AIM – Identify each line below containing the string "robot" and copy it.

MATERIAL TO PROCESS –
** START **
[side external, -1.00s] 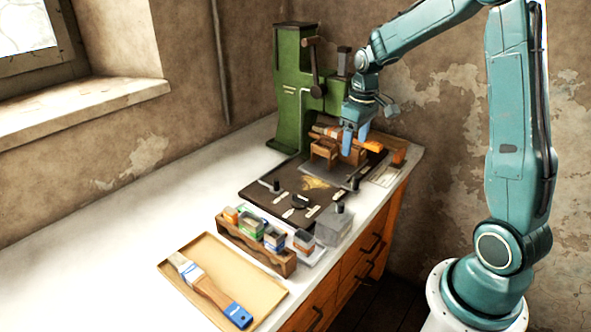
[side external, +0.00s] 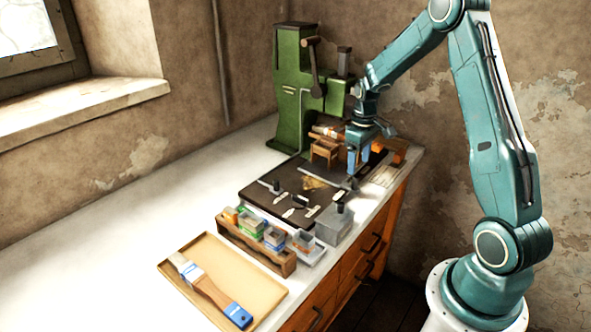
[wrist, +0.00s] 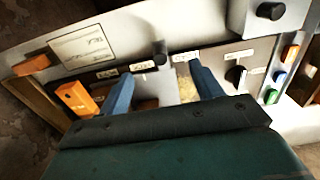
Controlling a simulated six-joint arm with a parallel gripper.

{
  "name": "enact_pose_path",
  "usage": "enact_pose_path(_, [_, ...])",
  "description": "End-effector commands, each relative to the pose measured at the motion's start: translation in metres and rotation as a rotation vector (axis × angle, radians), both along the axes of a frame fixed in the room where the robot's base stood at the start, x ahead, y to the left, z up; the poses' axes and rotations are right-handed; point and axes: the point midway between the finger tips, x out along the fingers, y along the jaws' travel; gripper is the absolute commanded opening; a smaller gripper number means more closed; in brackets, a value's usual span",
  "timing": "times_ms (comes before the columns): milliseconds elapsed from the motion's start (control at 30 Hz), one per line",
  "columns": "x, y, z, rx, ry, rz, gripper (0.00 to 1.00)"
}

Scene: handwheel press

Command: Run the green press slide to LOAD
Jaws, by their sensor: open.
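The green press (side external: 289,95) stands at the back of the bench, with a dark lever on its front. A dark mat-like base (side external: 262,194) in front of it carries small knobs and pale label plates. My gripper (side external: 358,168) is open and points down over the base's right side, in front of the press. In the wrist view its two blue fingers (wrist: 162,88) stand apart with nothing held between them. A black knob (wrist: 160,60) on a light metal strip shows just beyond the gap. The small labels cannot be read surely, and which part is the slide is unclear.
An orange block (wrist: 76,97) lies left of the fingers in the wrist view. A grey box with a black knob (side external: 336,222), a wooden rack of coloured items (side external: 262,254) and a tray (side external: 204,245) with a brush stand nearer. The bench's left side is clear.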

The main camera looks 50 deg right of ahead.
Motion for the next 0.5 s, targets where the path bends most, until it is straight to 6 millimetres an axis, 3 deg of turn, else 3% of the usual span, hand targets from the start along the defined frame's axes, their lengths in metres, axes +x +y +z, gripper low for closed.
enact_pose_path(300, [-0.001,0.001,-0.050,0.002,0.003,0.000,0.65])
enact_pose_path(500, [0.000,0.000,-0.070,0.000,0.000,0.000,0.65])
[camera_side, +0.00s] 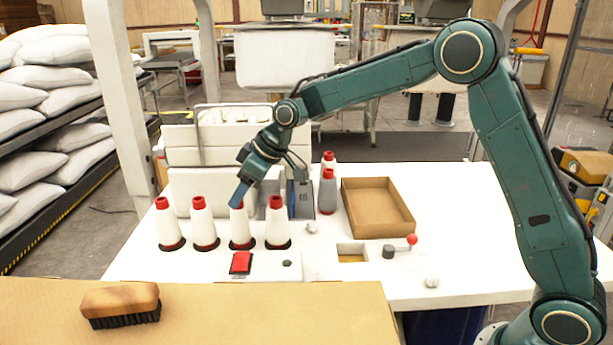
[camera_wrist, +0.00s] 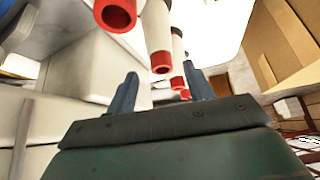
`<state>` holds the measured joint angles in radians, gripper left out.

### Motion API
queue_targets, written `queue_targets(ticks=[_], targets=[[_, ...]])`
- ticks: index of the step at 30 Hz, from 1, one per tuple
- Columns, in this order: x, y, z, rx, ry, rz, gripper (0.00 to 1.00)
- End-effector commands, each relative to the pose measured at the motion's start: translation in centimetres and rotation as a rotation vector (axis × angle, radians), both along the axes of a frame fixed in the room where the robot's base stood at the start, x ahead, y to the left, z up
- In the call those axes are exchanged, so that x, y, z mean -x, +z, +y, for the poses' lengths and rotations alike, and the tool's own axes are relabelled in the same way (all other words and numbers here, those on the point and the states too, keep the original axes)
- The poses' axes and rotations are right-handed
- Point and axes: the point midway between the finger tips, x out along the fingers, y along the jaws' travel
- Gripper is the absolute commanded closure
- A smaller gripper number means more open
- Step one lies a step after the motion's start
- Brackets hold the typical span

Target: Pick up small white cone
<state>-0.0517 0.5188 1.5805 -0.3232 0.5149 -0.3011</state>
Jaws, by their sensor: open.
** END **
EXERCISE OUTPUT –
  "description": "End-effector commands, each relative to the pose measured at the motion's start: translation in metres and rotation as a rotation vector (axis × angle, radians), both along the axes of a frame fixed in the room where the robot's base stood at the start, x ahead, y to the left, z up; the poses' axes and rotations are right-handed; point and axes: the point midway between the finger tips, x out along the fingers, y along the jaws' travel; gripper is the absolute commanded opening; a smaller gripper number means more closed; in brackets, a value's usual span",
- End-effector commands, each relative to the pose measured at the motion's start: translation in centimetres and rotation as a rotation vector (axis × angle, radians), both along the axes of a frame fixed in the room where the robot's base stood at the start, x ahead, y to the left, z up

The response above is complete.